Ce très bel hommage rendu à Georges PEREC par Julius MARX sur son blog.
Les phrases entre parenthèses sont de Julius, bien sûr et l'exercice n'en est que plus troublant. Merci à Julius de nous permettre de publier son beau travail ici.
Je me souviens des coups de règle en fer sur les doigts.
(Et d'un jour où le professeur a demandé à un nouveau "quel est le nom de cet imbécile au bout de la règle?" et que le nouveau a répondu " de quel côté, monsieur?")
Je me souviens des Malabars achetés chez le confiseur au coin de la rue.
(Et aussi que je ramassai les emballages vides dans la cour pour faire croire que j'en avais acheté plus que les autres)

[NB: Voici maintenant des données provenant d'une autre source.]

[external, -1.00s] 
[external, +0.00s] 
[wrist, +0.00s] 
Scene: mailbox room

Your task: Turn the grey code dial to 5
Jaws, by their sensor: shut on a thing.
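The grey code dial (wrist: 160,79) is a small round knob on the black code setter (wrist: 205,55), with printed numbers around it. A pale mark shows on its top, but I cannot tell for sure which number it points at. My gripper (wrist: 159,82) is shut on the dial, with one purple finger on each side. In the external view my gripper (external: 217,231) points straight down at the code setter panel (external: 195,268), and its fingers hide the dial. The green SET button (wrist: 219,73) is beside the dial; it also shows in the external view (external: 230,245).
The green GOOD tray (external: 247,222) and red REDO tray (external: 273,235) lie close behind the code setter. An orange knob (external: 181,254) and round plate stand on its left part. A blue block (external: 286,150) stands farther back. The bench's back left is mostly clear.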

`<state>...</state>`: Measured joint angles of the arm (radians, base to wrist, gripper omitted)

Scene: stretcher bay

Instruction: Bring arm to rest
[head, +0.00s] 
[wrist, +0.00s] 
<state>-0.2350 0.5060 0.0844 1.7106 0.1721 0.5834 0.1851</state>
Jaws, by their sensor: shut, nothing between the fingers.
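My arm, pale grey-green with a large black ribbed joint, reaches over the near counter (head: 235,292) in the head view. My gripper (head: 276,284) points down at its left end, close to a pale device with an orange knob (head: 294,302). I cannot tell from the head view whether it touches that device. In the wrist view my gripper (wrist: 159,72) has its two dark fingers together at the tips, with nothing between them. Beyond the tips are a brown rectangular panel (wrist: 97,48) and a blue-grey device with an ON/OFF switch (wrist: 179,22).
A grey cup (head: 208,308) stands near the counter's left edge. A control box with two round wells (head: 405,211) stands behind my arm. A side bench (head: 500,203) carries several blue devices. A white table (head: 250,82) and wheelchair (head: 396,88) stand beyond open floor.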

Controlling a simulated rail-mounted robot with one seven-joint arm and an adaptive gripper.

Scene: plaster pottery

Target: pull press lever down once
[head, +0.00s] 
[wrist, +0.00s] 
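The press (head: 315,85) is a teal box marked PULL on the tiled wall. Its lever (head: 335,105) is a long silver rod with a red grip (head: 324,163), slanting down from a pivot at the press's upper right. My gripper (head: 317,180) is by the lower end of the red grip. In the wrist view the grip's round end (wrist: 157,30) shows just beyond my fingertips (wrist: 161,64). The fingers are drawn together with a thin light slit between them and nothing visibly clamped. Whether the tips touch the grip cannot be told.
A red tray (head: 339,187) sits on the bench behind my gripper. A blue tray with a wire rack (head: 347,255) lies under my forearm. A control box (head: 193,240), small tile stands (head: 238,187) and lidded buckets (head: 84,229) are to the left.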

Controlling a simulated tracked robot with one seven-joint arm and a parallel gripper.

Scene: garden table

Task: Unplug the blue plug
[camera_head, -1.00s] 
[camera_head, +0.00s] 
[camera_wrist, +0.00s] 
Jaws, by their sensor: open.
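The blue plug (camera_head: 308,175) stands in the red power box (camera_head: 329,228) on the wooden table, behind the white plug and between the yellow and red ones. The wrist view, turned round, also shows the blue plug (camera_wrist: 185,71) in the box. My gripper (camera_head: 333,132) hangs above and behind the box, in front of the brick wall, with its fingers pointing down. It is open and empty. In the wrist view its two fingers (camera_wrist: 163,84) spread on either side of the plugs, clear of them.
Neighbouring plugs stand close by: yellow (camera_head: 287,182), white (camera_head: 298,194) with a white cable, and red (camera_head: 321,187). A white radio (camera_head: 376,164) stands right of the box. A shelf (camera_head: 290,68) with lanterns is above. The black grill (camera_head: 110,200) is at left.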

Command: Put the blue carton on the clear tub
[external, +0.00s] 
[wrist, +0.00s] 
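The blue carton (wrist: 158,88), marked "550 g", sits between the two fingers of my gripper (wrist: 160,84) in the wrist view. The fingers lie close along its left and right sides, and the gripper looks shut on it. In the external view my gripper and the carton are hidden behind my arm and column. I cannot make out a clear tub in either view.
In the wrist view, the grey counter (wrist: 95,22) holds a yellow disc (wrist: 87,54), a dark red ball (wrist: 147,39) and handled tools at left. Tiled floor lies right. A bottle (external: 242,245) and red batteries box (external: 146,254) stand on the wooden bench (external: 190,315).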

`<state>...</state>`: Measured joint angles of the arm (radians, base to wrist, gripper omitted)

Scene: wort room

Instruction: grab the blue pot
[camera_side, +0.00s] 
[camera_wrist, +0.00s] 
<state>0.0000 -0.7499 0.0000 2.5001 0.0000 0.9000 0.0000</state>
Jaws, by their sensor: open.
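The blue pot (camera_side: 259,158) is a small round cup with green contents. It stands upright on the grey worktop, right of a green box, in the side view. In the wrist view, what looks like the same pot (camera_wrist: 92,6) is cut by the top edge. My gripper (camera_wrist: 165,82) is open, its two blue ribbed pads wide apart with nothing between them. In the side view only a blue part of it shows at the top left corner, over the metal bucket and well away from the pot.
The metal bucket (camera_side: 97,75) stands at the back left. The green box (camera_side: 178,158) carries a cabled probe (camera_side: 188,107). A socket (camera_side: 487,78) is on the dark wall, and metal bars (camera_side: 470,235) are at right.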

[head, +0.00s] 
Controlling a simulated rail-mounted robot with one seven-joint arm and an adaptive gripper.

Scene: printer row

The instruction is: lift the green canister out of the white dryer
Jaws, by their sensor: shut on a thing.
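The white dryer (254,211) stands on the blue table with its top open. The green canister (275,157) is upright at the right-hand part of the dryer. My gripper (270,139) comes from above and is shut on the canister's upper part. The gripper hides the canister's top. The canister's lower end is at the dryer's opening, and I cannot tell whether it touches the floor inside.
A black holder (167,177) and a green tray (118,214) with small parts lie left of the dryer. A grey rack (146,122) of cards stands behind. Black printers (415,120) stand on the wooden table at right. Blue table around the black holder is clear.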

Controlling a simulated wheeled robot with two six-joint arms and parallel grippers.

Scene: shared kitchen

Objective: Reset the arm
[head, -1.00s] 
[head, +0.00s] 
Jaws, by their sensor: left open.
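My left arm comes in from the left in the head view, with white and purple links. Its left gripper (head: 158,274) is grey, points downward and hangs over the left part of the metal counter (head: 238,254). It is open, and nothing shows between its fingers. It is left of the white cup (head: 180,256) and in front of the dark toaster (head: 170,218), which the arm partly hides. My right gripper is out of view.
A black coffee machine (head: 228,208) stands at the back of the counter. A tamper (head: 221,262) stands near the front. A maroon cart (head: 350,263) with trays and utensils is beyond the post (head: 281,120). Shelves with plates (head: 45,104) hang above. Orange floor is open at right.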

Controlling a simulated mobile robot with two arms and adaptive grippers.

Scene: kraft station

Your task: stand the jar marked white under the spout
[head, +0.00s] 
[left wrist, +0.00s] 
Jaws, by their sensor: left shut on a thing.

Je me souviens de l'odeur enivrante des livres, à la rentrée scolaire.
(Et de mon voisin qui se moquait de moi parce que je suçais le petit bâton de colle)
Je me souviens des oignons et de la petite fleur de Sydney Bechet, des disques 45t gagnés chez Antar avec les pleins de Mobylette.
(Et du disque de Trini Lopez acheté avec l'argent donné par ma tante pour le cadeau de la fête des mères)
Je me souviens du petit carnet où j'écrivais les mots des grands que je ne comprenais pas.
(Et des signatures imitées des copains que je n'avais pas)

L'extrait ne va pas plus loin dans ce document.